|
|
|
|
natala13
Dołączył: 23 Lip 2005
Posty: 27
Przeczytał: 0 tematów
|
|
|
|
|
|
Wysłany: Wto 9:33, 26 Lip 2005 Temat postu: Donnington 1995 |
|
|
Donnington '95 - Eksplozje, rakiety i cekaemy
"Z powodu upadku heavy metalu jako gatunku, koncert Metalliki został odwołany! Wracajcie bezpiecznie do domu! Dobranoc!" - taką oto zapowiedż zaserwował publiczności w Donington głos należacy niewątpliwie do Jamesa Hetfielda. Sekunda przerwy, upiorny rechot i kolejna zapowiedż: "Here comes f...in' Breadfan". Zaczęło się. Klasyk zespołu Budgie otworzył kocert kalifornijskiego kwartetu. Potem "Master Of Puppets", "Wherever I May Roam" i "The God That Failed" - pierwsze odstępstwo od tego, co widzieliśmy w czasie transmisji z Woodstock. " Fade To Black", w którym widzimy, że zespół zatrudnnia uzdolnionych pirotechników. Ten utwór Hetfield zwykł wykonywać na gitarze ESP Doubleneck, która pozwala zagrać ładne, dwustrunowe intro. Tym razem tego zaniechał, prawdopodobnie z powodu wilgoci i chłodu, które to czynniki nie najlepiej wpływają na strojenie gitar. Następnie usłyszeliśmy pierwszy z dwóch nowych utworów zaprezentowanych tego wieczoru. Nieciekawa łupanka o tajemniczym tytule przechodzi bez echa. Dla zatarcia złego wrażenia wiązanka starszych utworów: "Fight Fire With Fire", "Motorbreath", "Ride The Lightning", "Hit The Lights". Rzadko grany "Sanitarium" i kolejny nowy utwór "Devil's Dance" przywodzący na myśl mroczniejsze kawałki z czarnej płyty. Bez rewelacji. Dalej słyszymy "Creeping Death", po którym Metallika kurtuazyjnie pyta się publiczności o to, jak się podobali poprzedni wykonawcy. Przy okazji improwizują po fragmenicie twórczości niektórych kolegów. Nie wiem tylko dlaczego w momencie, gdy zapytali o Skid Row, Hammett zagrał riff ze "Smoke On The Water" wiadomego zespołu. Może akurat nie przyszło mu nic innego do głowy? Kolejny utwór to "For Whom The Bell Tolls", potem "Harvester Of Sorrow" i "Sad But True". Tytuł dobrze komponuje się z deszczem, który zaczyna rzęsiście padać. Muzycy znikają ze sceny i z głośników rozlega się kilkuminutowa kanonada dział i cekaemów. Towarzyszą temu eksplozje sporej ilości materiałów wybuchowych i potworna ilośc dymu. Uwertura "One". Oglądamy mistrzostwo świata, jeśli chodzi o synchronizację reflektorów, skanerów i stroboskopów z perkusją i dramaturgią całego utworu. Koncert kończy chyba wydłużona do 20 minut wersja "Seek And Destroy".

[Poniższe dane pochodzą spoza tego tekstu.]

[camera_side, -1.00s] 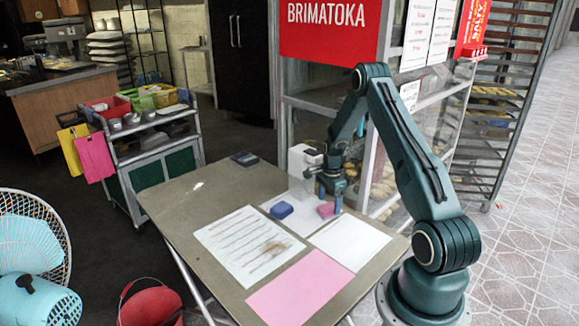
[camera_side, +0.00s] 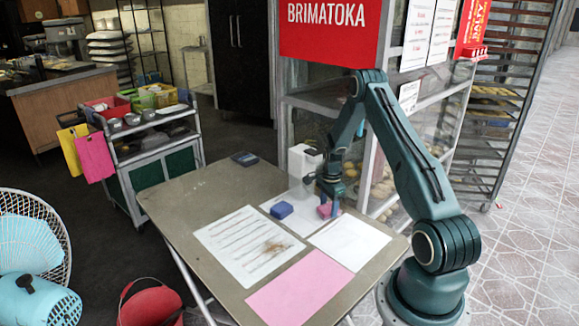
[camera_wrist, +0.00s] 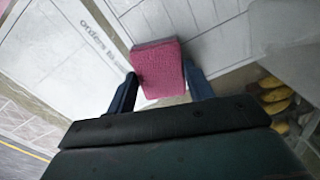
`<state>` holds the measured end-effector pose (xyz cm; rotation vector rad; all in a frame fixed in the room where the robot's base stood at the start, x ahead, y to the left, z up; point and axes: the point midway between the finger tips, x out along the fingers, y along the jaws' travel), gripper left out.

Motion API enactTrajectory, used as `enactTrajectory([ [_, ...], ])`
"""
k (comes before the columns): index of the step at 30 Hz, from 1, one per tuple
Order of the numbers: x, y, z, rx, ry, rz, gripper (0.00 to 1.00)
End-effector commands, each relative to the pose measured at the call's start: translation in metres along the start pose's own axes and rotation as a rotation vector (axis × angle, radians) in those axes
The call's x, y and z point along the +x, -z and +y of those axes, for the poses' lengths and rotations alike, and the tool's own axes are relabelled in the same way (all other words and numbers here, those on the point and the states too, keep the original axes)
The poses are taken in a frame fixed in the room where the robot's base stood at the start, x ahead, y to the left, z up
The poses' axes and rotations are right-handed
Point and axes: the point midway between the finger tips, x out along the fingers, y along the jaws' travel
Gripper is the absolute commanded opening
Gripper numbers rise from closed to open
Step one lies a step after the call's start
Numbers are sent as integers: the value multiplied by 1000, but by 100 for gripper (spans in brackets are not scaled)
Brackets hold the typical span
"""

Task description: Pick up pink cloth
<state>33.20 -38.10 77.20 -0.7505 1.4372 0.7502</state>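The pink cloth (camera_side: 324,211) is a small folded block on a white sheet at the far right part of the table. It also shows in the wrist view (camera_wrist: 160,66), between the two dark fingers. My gripper (camera_side: 330,206) points down at the cloth in the side view. In the wrist view my gripper (camera_wrist: 163,88) has a finger on each side of the cloth, close to its sides. I cannot tell whether the fingers press on it.
A blue block (camera_side: 281,209) lies left of the cloth. A printed sheet (camera_side: 249,245), a white sheet (camera_side: 350,241) and a pink sheet (camera_side: 300,287) lie flat on the table (camera_side: 190,205). A glass cabinet with bread (camera_side: 385,187) stands close behind. A dark flat item (camera_side: 244,158) is at the far edge.

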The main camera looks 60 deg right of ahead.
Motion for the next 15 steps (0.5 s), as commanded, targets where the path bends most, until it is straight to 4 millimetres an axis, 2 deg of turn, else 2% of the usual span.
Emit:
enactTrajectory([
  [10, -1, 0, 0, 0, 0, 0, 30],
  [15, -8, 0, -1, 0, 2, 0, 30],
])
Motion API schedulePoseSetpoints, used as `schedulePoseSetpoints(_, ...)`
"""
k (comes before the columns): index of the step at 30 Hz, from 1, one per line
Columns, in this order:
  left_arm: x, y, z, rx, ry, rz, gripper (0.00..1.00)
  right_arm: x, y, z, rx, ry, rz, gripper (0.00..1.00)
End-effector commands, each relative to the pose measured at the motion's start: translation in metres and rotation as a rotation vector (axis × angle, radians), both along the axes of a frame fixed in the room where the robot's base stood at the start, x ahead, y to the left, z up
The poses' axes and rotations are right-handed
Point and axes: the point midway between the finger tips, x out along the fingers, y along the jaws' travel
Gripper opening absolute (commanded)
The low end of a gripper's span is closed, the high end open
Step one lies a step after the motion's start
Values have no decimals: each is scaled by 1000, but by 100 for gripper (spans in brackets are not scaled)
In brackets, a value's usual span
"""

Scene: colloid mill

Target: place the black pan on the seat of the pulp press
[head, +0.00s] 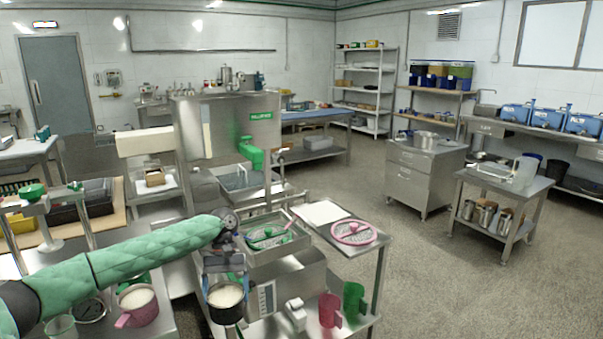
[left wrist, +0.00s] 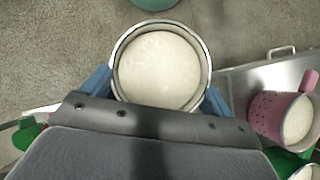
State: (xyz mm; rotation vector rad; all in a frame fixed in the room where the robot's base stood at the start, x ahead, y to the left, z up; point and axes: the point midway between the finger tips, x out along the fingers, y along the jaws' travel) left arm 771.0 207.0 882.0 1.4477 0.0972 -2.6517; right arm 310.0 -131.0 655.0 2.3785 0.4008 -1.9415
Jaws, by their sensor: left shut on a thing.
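The black pan (head: 227,314) hangs upright from my left gripper (head: 226,284) in the head view, with a pale whitish filling up near its rim. In the left wrist view the pan's metal rim (left wrist: 205,55) sits between the blue fingers of my left gripper (left wrist: 158,90), one on each side. The gripper is shut on the pan. The pan is in front of the steel bench, apparently in the air over the floor. A steel frame with a green handwheel (head: 33,191) stands at the left; I cannot tell whether it is the pulp press. My right gripper is out of view.
A pink pot (head: 137,304) with pale contents stands on the left bench, close to the pan. The middle bench carries a steel tray (head: 272,247) and a pink disc (head: 354,232). Pink (head: 329,310) and green (head: 354,299) jugs stand below.

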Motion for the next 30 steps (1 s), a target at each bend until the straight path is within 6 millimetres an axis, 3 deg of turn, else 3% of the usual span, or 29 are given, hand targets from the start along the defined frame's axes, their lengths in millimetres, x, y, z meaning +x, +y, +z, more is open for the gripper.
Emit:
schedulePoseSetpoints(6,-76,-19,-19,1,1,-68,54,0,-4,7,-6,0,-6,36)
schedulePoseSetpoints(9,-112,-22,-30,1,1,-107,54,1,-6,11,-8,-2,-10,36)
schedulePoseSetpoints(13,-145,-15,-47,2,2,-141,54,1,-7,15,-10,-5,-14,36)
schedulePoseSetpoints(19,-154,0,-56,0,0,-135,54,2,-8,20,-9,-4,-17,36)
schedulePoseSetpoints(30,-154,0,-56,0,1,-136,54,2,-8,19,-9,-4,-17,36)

Bisy standartowe: "Enter Sandman" z wystrzeleniem imponujących rakiet pod koniec i frywolne "So What?". Póżniej długie pożegnanie z publicznością, w czasie którego Kirk Hammett podpuszczony przez kolegów próbował przemawiać, ale zdecydowanie lepiej szła mu gra na gitarze.